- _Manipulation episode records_
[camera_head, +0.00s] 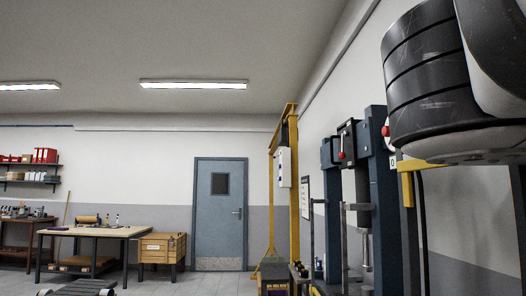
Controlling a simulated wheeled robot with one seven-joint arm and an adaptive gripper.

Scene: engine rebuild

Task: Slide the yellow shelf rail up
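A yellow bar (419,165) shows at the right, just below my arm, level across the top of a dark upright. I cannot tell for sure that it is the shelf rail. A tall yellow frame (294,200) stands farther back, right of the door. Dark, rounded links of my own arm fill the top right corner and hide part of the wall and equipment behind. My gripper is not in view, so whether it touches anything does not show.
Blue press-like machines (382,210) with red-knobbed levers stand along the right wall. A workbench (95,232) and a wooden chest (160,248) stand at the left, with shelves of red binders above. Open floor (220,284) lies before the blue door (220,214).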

...

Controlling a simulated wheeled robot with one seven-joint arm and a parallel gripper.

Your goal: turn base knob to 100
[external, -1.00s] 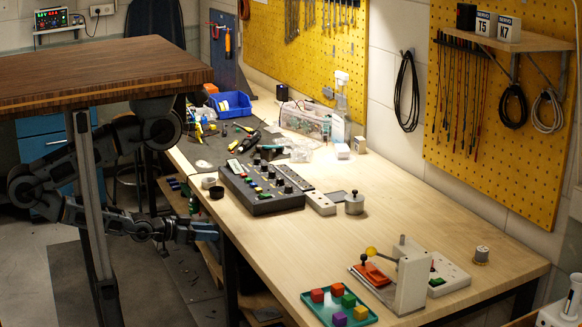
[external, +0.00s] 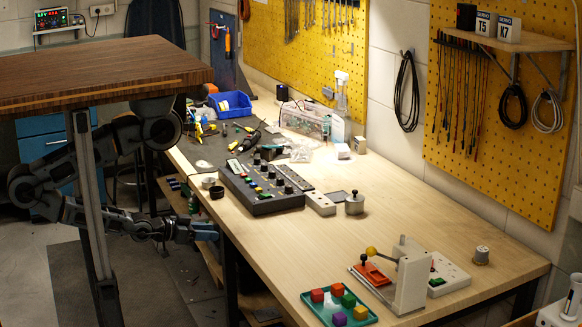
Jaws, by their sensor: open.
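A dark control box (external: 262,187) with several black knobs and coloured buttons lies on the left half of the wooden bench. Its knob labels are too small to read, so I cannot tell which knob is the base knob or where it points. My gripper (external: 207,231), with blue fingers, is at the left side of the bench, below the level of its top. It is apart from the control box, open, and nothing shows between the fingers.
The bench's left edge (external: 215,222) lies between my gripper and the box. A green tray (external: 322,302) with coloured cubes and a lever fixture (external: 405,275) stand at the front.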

- _Set problem_
Using the listing above, show each line holding the string "joint".

- _Expected answer_
Controlling a simulated wheeled robot with one seven-joint arm and an adaptive gripper.
Controlling a simulated wheeled robot with one seven-joint arm and a parallel gripper.

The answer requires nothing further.